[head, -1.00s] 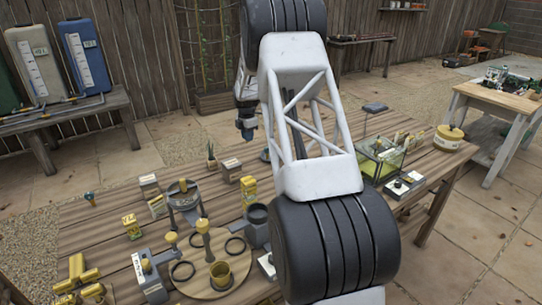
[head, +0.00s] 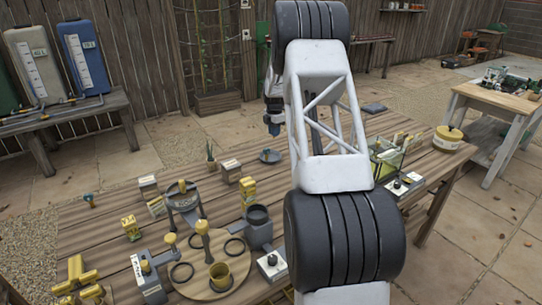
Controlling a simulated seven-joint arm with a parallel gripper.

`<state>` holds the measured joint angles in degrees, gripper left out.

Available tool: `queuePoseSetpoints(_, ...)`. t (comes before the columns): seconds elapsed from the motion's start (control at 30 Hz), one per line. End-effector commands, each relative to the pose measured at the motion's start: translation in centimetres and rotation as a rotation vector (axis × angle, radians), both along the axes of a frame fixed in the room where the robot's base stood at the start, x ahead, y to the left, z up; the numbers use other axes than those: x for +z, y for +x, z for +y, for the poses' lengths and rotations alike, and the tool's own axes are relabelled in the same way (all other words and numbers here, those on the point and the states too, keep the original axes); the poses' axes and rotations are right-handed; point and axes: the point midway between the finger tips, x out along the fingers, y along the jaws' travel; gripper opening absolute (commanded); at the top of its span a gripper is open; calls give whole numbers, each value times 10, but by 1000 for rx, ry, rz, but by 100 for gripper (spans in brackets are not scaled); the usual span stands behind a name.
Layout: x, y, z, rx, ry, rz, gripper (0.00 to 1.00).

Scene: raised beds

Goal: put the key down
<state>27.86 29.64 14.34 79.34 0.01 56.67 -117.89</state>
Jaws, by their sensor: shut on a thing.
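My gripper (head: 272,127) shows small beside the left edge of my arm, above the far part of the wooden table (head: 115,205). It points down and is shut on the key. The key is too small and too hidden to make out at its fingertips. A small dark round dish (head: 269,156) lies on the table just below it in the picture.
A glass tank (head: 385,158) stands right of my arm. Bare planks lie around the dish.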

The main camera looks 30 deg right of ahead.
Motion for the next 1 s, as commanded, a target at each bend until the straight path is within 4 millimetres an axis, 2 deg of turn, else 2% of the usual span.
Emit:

...

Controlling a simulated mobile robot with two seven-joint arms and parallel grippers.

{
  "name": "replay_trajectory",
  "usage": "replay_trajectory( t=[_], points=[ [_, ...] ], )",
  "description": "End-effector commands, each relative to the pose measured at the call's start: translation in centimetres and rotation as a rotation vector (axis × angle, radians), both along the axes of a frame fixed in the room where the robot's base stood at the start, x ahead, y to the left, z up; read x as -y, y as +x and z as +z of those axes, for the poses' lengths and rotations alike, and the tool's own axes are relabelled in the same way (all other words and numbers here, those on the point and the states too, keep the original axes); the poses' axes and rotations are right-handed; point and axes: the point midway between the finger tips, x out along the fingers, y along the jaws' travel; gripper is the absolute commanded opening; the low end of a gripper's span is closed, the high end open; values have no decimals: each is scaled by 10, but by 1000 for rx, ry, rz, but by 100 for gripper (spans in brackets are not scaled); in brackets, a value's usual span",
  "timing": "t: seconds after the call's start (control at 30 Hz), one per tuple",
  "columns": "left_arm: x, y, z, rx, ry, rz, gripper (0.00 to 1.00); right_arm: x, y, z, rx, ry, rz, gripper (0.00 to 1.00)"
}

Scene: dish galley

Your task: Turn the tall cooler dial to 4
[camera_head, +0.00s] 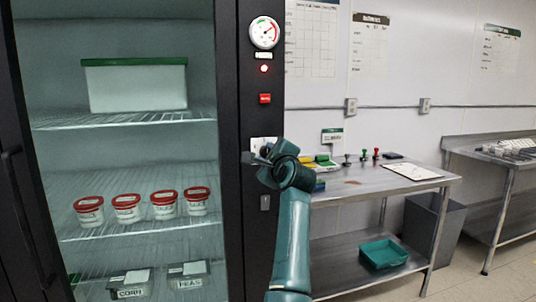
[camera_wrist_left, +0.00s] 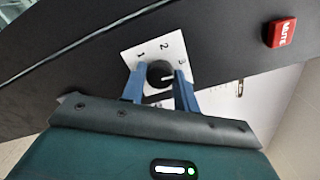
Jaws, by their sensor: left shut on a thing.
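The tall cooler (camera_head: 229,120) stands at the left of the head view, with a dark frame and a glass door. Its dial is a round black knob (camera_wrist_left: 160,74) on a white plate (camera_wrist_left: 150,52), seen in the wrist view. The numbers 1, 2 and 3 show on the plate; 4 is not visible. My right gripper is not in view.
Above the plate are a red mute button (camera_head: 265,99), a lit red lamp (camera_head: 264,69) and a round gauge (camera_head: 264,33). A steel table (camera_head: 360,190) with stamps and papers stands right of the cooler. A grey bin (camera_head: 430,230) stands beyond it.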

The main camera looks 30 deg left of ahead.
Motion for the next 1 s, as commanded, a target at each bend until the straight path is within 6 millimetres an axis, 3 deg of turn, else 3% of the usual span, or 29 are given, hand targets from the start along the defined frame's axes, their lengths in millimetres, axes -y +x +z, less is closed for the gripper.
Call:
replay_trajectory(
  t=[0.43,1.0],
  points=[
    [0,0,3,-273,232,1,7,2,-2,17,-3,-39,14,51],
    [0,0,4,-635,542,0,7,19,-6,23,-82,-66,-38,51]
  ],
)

PROBLEM STATEMENT: From the entries above, extract every line where the word "simulated" appears.

RESULT OF THE TASK:
Controlling a simulated seven-joint arm with a parallel gripper.
Controlling a simulated mobile robot with two seven-joint arms and parallel grippers.

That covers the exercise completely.